The Special Inspector General for Afghanistan Reconstruction (SIGAR) has been a nonpartisan beacon of truth as the watchdog of the Afghanistan nation-building travesty by the administrations of both parties. Recently, SIGAR has come out with a series of devastating reports revealing the lies about the entire premise of who we are fighting for and what we expect to accomplish.

In the latest report, Inspector General John Sopko reveals that his office “has been specifically instructed not to release information marked ‘unclassified’ to the American taxpayer” concerning the percentage of the country now controlled by the Taliban. Mattis’ Pentagon had previously restricted information SIGAR could report regarding metrics of effectiveness of the Afghan forces, according to an October report. Now the administration is trying to clamp down on the publishing of how many districts the Taliban control, a metric SIGAR has been publishing since early 2016.

The Pentagon has contended in the past that such information helps enemy forces, but it’s quite obvious that the Taliban are well aware of which areas they control. The only ones left in the dark are taxpayers, military families, and most congressmen who do not have access to the classified information. They are now claiming it was a human error within the chain of command at NATO that caused them to classify a previously unclassified detail.

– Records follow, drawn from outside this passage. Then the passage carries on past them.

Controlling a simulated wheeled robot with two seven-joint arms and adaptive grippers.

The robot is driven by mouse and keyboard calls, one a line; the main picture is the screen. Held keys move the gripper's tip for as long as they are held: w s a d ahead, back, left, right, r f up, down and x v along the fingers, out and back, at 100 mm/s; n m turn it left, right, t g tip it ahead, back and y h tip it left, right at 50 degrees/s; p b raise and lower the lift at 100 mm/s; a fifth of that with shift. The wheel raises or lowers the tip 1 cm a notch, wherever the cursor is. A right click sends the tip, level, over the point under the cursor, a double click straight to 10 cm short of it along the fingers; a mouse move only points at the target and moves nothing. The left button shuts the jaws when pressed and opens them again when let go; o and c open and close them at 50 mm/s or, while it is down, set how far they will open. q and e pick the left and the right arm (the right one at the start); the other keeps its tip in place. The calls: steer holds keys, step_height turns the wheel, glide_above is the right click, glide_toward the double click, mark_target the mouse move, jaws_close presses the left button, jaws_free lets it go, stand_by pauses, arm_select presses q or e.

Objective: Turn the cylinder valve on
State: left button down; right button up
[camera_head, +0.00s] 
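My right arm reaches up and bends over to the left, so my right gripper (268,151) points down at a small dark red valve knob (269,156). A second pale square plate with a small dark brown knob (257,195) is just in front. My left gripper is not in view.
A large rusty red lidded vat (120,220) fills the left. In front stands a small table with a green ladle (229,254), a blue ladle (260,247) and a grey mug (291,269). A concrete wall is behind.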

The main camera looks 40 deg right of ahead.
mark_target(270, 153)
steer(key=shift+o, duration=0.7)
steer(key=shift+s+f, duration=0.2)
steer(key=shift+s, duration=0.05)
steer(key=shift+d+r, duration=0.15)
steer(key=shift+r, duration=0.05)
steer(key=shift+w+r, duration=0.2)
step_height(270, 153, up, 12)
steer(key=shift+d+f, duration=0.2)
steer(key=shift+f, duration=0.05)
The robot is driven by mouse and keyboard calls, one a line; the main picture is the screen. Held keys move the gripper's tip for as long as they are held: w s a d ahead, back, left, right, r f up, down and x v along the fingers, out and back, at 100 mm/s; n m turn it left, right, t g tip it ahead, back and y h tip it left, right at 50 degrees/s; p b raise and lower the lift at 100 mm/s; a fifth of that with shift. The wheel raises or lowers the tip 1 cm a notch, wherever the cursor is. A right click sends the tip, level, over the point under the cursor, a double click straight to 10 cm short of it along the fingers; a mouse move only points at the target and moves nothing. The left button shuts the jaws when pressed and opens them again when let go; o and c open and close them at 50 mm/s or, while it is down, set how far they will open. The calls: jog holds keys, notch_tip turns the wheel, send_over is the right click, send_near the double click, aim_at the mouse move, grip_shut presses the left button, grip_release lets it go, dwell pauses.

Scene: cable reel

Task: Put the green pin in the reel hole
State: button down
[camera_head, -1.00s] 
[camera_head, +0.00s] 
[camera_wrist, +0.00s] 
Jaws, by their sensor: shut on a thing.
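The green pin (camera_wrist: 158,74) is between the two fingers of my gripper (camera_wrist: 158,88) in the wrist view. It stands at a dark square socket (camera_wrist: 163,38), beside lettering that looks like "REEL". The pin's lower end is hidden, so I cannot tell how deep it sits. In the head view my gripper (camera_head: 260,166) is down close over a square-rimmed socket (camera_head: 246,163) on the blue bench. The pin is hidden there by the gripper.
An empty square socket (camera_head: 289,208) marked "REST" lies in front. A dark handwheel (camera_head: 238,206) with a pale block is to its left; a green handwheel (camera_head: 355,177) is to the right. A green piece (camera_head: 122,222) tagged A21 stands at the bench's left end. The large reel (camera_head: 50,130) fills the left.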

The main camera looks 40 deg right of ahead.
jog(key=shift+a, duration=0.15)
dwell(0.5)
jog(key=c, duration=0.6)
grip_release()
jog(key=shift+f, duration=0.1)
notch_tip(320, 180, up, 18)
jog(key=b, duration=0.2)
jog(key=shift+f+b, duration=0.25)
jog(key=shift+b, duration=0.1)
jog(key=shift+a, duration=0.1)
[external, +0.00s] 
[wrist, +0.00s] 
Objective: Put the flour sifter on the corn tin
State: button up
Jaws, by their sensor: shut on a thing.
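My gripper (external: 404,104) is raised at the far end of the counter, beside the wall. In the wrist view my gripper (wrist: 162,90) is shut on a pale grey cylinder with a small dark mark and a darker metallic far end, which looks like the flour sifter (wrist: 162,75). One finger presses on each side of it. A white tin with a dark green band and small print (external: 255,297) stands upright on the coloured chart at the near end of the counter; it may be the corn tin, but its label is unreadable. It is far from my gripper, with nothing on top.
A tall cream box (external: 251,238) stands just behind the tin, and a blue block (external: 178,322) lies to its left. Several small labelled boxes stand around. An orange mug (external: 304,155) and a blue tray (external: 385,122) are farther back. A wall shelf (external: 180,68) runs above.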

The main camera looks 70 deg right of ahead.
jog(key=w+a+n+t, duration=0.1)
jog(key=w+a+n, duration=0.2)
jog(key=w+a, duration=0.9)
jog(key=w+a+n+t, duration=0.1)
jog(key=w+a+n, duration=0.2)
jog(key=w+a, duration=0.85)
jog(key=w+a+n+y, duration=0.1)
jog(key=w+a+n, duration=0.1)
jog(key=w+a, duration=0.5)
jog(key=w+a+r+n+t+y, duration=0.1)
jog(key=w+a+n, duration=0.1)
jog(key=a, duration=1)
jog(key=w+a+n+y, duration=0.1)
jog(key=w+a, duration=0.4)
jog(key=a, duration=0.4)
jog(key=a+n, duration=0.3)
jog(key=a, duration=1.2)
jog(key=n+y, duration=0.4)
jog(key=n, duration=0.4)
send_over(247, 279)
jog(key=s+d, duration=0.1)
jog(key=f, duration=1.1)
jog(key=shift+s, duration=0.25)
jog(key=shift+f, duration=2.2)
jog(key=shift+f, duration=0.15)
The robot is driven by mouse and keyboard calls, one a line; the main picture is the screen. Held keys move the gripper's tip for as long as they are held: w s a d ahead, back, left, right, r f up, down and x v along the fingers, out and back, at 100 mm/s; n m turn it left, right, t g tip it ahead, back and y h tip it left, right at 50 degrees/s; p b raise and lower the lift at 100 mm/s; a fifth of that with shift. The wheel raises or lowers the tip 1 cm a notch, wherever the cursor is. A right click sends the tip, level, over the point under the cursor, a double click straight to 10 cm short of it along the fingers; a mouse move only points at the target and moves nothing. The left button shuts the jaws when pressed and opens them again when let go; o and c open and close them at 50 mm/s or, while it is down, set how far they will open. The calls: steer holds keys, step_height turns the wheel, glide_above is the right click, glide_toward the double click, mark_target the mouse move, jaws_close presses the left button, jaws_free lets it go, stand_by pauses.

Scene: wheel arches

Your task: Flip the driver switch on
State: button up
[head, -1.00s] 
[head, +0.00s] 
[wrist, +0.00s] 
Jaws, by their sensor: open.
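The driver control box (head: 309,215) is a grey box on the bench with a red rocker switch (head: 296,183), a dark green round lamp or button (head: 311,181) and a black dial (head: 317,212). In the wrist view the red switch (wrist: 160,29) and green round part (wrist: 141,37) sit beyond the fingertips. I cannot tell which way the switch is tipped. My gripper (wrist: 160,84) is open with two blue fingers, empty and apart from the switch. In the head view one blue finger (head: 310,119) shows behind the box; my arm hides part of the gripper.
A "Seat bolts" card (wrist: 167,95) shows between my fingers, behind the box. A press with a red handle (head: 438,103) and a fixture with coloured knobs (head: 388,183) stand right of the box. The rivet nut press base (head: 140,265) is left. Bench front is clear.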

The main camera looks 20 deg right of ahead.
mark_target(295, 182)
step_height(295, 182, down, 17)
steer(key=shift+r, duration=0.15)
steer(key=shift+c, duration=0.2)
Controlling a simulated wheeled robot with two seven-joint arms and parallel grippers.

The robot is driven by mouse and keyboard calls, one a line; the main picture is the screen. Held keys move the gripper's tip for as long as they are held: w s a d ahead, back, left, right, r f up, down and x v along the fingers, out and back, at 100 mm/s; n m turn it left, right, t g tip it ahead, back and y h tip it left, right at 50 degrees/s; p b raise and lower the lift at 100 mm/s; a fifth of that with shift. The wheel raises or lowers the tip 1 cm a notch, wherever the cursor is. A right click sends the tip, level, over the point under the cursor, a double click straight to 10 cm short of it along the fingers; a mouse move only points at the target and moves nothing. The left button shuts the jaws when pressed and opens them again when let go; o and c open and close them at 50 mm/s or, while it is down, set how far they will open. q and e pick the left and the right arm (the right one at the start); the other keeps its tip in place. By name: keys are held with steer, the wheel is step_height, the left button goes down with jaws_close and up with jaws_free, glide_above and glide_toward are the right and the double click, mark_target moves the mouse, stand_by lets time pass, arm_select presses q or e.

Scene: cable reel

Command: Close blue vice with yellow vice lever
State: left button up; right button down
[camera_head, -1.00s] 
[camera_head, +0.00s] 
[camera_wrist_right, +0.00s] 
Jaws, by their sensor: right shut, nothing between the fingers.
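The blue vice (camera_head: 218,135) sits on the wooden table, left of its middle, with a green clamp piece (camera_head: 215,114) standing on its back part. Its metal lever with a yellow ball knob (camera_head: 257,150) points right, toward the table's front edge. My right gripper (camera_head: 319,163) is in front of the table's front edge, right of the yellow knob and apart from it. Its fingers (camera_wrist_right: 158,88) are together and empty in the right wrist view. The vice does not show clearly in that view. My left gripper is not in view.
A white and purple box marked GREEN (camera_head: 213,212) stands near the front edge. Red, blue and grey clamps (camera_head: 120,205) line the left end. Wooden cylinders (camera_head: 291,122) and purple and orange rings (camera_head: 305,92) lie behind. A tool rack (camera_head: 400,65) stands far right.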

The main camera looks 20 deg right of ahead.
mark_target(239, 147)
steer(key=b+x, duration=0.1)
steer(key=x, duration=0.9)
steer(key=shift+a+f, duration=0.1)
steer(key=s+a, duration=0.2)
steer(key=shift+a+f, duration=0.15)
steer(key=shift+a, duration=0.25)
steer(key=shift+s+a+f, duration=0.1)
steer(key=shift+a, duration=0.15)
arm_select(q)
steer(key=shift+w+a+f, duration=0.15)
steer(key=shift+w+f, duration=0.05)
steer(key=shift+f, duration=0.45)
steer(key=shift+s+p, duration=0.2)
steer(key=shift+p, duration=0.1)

Here is the money quote from Sopko, as reported by Reuters in an exclusive interview:

“The implication is that I think the average American who reads our reports or reads your press accounts of it, has no meaningful ability to analyze how his money or her money is being spent on Afghanistan.”

As we’ve noted before, ending the $35-50 billion per year spent on the Afghanistan dumpster fire could solve the budget problem, in which conservatives who want to build the military are forced to agree to extra non-defense spending. This would free up funding without increasing overall spending. The problem is that in order to secure an agreement from Democrats on increased military spending, Republicans are planning to give them at least $63 billion more per year for non-defense bureaucracies.

My rough estimates show we’ve spent $38.5 billion on the military operation in Afghanistan in FY 2017, not including roughly $2 billion more in sundry aid and stimulus programs. And that was before we doubled our presence there. Sadly, all of the increased VA costs from the wounded American warriors are not even included in the cost of the war or even defense spending in general. Last year, 11 Americans were killed and 99 were wounded in Afghanistan.

It's not surprising that we only heard one line about Afghanistan in Trump’s State of the Union, even as Trump’s administration is ramping up our involvement in more nation-building. There is no answer to the critical questions of what we are doing there, what we hope to accomplish, and why it affects us and does not drain resources from dealing with the bigger threats. The only answer the political class has is that “we can’t pull out.” But going on year 17 of this mission, that is no longer an acceptable answer.

President Trump was on the money before he became president, when he recognized the common sense of the issue nobody else was willing to articulate:

Trump promised last night not to “repeat the mistakes of the past administrations that got us into this dangerous position.” However, disengaging without victory is only a mistake when the conflict is in our national security interests. In this case, the mistake of the past was trying to own a 1200-year conflict, beyond simple acts of retribution for harboring 9/11 terrorists and counter-terrorism. This is the lesson we failed to learn in Iraq, and I fear we are now repeating it in Syria.

We can easily succeed in dislodging a regime or terror group from a command-and-control structure with airstrikes and a few special ops teams, as we did with ISIS and with the initial toppling of the Taliban. The problem is that, unless we are prepared to simply strike and maneuver as needed, we wind up owning unmanageable tribal warfare with endless occupation and on the hook for nation-building through insurgencies of the actual population these regimes or groups represent. The fact that we now have a second generation of soldiers dying for nothing there should be a wake-up call for a bipartisan demand for change.

There is no doubt that Trump still understands this. But the Pentagon cover-up of the inspector general report shows that the brass are likely distorting the reality on the ground in order to keep him from returning to his better judgment.